The day's hearing finally turned the spotlight of the trial onto the authorities who messed up so spectacularly in investigating the string of ten murders between 2000 and 2007 - nine of which were racially motivated.

The Süddeutsche Zeitung said it was a long-awaited day of rehabilitation of the families who, instead of being treated like victims of crime that they were, were mistrusted, spied upon and put under suspicion of covering up the misdeeds of their murdered loved ones.

In Simsek's case the police suspected a "competitor from the drug world" might have sent a contract killer to murder him - despite a complete lack of evidence that the dead man had any such business, the paper reported.

When that turned out to lead nowhere, detectives figured he must have been betraying his grieving widow with a girlfriend - and questioned her in detail about their suspicions.
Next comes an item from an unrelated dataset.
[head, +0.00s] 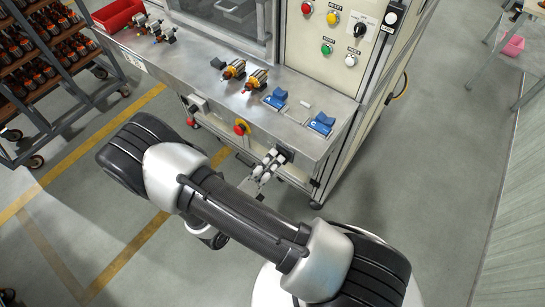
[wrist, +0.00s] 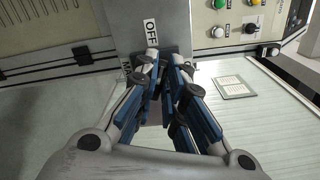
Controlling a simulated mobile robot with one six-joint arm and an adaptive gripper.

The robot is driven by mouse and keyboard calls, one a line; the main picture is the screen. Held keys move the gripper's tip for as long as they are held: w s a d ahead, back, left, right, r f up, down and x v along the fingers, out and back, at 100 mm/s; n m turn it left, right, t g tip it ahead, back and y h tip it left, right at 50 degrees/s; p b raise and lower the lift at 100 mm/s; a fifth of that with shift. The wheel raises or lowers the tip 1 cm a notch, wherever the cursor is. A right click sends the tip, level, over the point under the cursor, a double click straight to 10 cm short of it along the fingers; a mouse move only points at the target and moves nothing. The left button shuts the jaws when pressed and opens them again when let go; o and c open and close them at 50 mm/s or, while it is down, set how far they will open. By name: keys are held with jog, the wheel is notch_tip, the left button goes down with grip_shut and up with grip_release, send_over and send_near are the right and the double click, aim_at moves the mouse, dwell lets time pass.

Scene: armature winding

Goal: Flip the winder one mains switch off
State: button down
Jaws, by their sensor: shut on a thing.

They ignored her suspicion that he was the victim of neo-Nazis, and instead quizzed her about a non-existent girlfriend, the court heard.

Mehmet Daimagüler, the lawyer for the family of Abdurrahim Özüdogru, who was also killed, told the court of the extensive financial investigations carried out into the family's matters. Detectives thought the dead man may have been laundering illegally earned money - although his finances were in order.

Lucas summed up the day's proceedings with regard to the police's suspicions against the victims and their families: "The witness very clearly said that all these hints were false."

Official focus on the victims as possible criminals, coupled with institutional racism and intra-agency miscommunication and incompetence, left the National Socialist Underground, as the small gang styled themselves, free to roam the country gunning down a total of eight Turkish men, one Greek, and a German policewoman.

The gang was only discovered when a bank robbery went wrong and two men were cornered in a camper van. One shot the other and then himself, shortly before a huge explosion rocked a house in the town of Zwickau and destroyed the flat the men had shared with Zschäpe who shortly afterwards handed herself in to police.